Giorni fa anche il presidente del Consiglio Matteo Renzi, accompagnato da Orlando, ha visitato un carcere, il Due Palazzi di Padova. Un significativo segnale di attenzione da parte di un governo che appena due anni fa è riuscito a "sminare" una condanna per l’Italia, da parte della Corte europea dei diritti dell’uomo, a risarcire circa 7mila detenuti per il «trattamento inumano e degradante» dovuto al sovraffollamento carcerario. L’operazione è riuscita facendo leva sulla depenalizzazione di alcuni reati, sull’introduzione anche per i maggiorenni della sospensione del processo con "messa alla prova", su un aumentato ricorso alle misure alternative alla detenzione in cella.


Dal 2014, secondo l’esecutivo, il tasso di sovraffollamento è sceso dal 146% al 109%. Il dato è contestato dai radicali e da altre realtà impegnate sul fronte penitenziario, perché non terrebbe conto dell’inagibilità di circa 5mila posti. Ma forse sono anche altri i numeri da cui partire per comprendere quanto lavoro c’è ancora da fare per rendere i luoghi di detenzione italiani degni di uno Stato di diritto. Due in particolare: 47 e 652. Il primo riguarda i bambini che vivono in carcere, reclusi da innocenti in quanto sono recluse le loro mamme, e sono 47 di troppo.

Il secondo è il totale dei detenuti semi-liberi che lavorano all’esterno, come autonomi o alle dipendenze di datori diversi dall’amministrazione penitenziaria. E sono davvero pochi. Poi ci sono gli "uomini ombra", come si autodefiniscono gli ergastolani "ostativi", coloro cioè che non hanno accesso ai benefici di legge (alcuni tipi di permesso, semi-libertà, libertà condizionale) neanche dopo 26 anni consecutivi di carcerazione. Non si sa quanti siano, perché sul loro conto non esistono statistiche ufficiali, di certo c’è soltanto che scontano una «pena di morte nascosta», come ebbe a dire nel 2014 ancora papa Francesco all’Associazione internazionale di Diritto penale.
Sono appena tre zone d’ombra che abbiamo voluto illuminare in un quadro che presenta ancora tante criticità, come gli edifici fatiscenti o vetusti, la carenza negli organici della Polizia penitenziaria e dei mediatori culturali, le condizioni igienico-sanitarie... C’è chi pensa che servirebbe un’amnistia per cercare di ricominciare (quasi) da zero, ma un provvedimento del genere richiede una maggioranza qualificata in Parlamento. Sarebbe un gran gesto, sempre possibile, ma in tutta franchezza improbabile in questo momento politico e data l’attuale composizione delle Camere.
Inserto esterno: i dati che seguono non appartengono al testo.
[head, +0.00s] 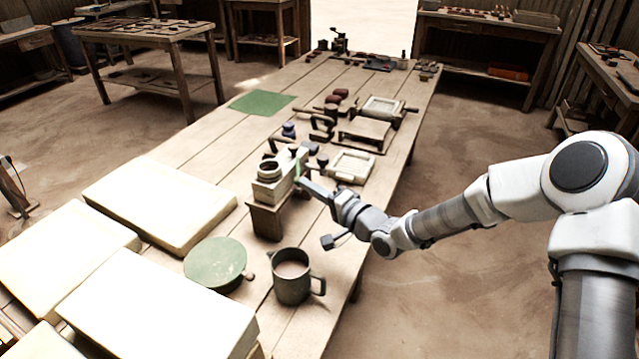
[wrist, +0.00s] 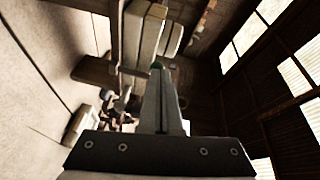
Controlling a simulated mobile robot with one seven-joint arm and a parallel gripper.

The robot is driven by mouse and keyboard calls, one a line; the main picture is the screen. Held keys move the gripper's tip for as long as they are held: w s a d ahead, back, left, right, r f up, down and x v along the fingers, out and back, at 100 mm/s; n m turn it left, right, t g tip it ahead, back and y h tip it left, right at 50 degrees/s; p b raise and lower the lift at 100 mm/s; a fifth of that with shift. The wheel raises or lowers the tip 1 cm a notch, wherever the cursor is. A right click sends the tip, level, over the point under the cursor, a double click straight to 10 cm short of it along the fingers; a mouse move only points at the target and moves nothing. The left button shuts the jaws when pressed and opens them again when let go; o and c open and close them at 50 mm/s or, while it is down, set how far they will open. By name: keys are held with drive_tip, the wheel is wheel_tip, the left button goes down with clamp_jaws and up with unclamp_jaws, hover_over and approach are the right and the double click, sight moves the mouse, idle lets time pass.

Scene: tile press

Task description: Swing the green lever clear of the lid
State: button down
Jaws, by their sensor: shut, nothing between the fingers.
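The green lever (head: 297,170) is a thin upright green strip at the right side of a pale block-shaped press (head: 268,190). The press stands on a small wooden stand (head: 266,222) and has a round ring-shaped piece on top. I cannot tell which part is the lid. My gripper (head: 301,182) is at the right side of the press, close to the lever; I cannot tell whether they touch. In the wrist view my gripper (wrist: 159,72) has its fingers together with nothing held. A small greenish patch shows at the fingertips, possibly the lever.
A dark mug (head: 292,284) and a round green disc (head: 214,262) stand nearer on the table. Large pale slabs (head: 160,203) lie at left. Pale framed tiles (head: 352,166) and dark tools lie beyond the press. A green mat (head: 262,103) lies farther back. Bare planks show between.

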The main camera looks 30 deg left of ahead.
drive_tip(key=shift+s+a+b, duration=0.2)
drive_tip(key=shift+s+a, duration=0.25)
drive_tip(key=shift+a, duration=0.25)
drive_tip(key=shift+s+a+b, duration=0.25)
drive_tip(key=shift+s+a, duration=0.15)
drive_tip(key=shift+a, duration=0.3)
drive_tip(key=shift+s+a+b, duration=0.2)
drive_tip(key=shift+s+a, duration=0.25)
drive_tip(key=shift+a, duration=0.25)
Però un’occasione per battere un nuovo colpo la politica ce l’ha ed è contenuta nella riforma del processo penale che stenta a farsi largo tra i lavori del Senato per i veti incrociati all’interno della maggioranza: l’articolo 31 enuncia i princìpi e i criteri per riformare l’ordinamento penitenziario. Ci sono, almeno in potenza, tutte le risposte che il mondo carcerario aspetta da anni. Poi, ovviamente, i decreti delegati andranno riempiti di contenuti, altrimenti sarà stato scritto soltanto l’ennesimo libro dei sogni. Ma intanto è uno sforzo che va fatto perché in carcere, e dopo il carcere, ci siano solo persone e non più ombre.